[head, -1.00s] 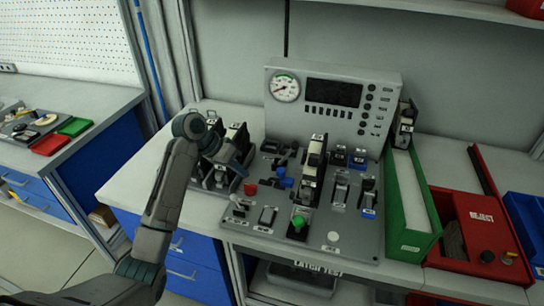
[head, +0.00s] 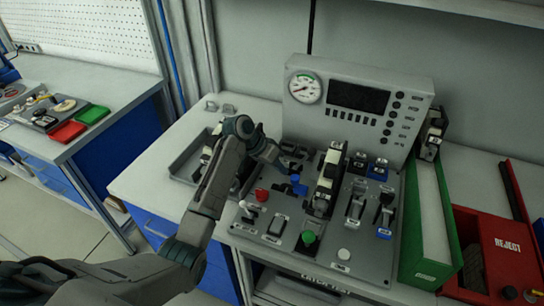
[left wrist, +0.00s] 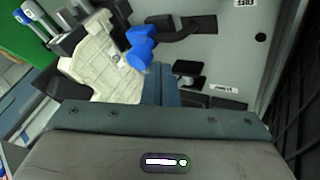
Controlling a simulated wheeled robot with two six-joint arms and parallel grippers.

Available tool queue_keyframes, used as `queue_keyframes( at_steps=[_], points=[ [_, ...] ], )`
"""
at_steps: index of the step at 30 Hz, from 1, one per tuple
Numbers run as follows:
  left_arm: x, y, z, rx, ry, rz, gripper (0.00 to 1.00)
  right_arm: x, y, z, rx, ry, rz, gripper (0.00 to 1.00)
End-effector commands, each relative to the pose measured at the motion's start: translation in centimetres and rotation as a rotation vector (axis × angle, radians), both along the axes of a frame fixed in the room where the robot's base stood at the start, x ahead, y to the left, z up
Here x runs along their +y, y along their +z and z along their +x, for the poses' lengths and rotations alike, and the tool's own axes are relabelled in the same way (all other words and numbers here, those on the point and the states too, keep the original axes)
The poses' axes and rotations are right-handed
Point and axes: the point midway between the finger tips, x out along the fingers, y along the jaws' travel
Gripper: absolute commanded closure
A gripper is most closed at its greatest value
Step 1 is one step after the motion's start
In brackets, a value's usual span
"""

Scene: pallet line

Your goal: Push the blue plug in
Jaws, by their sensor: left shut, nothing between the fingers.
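The blue plug (head: 298,185) sits on the left part of the grey panel board (head: 355,262), beside dark fittings. In the left wrist view the blue plug (left wrist: 142,46) lies just beyond the fingertips, with a black lead or lever to its right. My left gripper (head: 272,154) is up and to the left of the plug in the head view. Its fingers (left wrist: 158,72) are shut and empty. They look close to the plug, but I cannot tell whether they touch it. My right gripper is in neither view.
A console (head: 357,100) with gauge and dark screen stands behind the board. A tall pale block (head: 329,178) stands right of the plug. A green bin (head: 424,268) and red reject box (head: 500,242) stand right.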

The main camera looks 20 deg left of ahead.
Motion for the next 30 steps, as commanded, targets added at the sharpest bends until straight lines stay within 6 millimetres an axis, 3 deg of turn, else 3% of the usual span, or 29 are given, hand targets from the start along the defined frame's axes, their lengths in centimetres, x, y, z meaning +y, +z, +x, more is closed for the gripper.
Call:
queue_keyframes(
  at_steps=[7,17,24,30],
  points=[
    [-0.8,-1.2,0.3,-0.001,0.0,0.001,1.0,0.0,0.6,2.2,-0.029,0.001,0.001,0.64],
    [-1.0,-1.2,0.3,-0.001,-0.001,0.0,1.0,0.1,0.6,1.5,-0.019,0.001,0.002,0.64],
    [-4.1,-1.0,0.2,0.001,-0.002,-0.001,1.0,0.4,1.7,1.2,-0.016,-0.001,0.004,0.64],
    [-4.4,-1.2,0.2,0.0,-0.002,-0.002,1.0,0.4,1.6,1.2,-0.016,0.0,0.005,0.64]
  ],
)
________________
Goal of the exercise:
Are you able to set down all the lines above exactly, without any pictures?

Reply:
[head, -1.00s] 
[head, +0.00s] 
[left wrist, +0.00s] 
Controlling a simulated wheeled robot with two six-joint arms and parallel grippers.

Available tool queue_keyframes, used as `queue_keyframes( at_steps=[_], points=[ [_, ...] ], )`
"""
at_steps: index of the step at 30 Hz, from 1, one per tuple
Numbers run as follows:
  left_arm: x, y, z, rx, ry, rz, gripper (0.00 to 1.00)
  right_arm: x, y, z, rx, ry, rz, gripper (0.00 to 1.00)
End-effector commands, each relative to the pose measured at the motion's start: translation in centimetres and rotation as a rotation vector (axis × angle, radians), both along the axes of a frame fixed in the room where the robot's base stood at the start, x ahead, y to the left, z up
Here x runs along their +y, y along their +z and z along their +x, for the poses' lengths and rotations alike, and the tool's own axes are relabelled in the same way (all other words and numbers here, those on the point and the states too, keep the original axes)
The poses' axes and rotations are right-handed
Point and axes: the point midway between the finger tips, x out along the fingers, y along the jaws' travel
Gripper: absolute commanded closure
A gripper is most closed at its greatest value
Step 1 is one step after the motion's start
In brackets, a value's usual span
"""

Scene: pallet line

Your goal: Push the blue plug in
Jaws, by their sensor: left shut, nothing between the fingers.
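The blue plug (head: 298,185) sits on the left part of the grey panel board (head: 355,262), beside dark fittings. In the left wrist view the blue plug (left wrist: 142,46) lies just beyond the fingertips, with a black lead or lever to its right. My left gripper (head: 272,154) is up and to the left of the plug in the head view. Its fingers (left wrist: 158,72) are shut and empty. They look close to the plug, but I cannot tell whether they touch it. My right gripper is in neither view.
A console (head: 357,100) with gauge and dark screen stands behind the board. A tall pale block (head: 329,178) stands right of the plug. A green bin (head: 424,268) and red reject box (head: 500,242) stand right.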

The main camera looks 20 deg left of ahead.
Motion for the next 30 steps, as commanded, targets added at the sharpest bends until straight lines stay within 6 millimetres an axis, 3 deg of turn, else 3% of the usual span, or 29 are given, hand targets from the start along the defined frame's axes, their lengths in centimetres, x, y, z meaning +y, +z, +x, more is closed for the gripper.
Call:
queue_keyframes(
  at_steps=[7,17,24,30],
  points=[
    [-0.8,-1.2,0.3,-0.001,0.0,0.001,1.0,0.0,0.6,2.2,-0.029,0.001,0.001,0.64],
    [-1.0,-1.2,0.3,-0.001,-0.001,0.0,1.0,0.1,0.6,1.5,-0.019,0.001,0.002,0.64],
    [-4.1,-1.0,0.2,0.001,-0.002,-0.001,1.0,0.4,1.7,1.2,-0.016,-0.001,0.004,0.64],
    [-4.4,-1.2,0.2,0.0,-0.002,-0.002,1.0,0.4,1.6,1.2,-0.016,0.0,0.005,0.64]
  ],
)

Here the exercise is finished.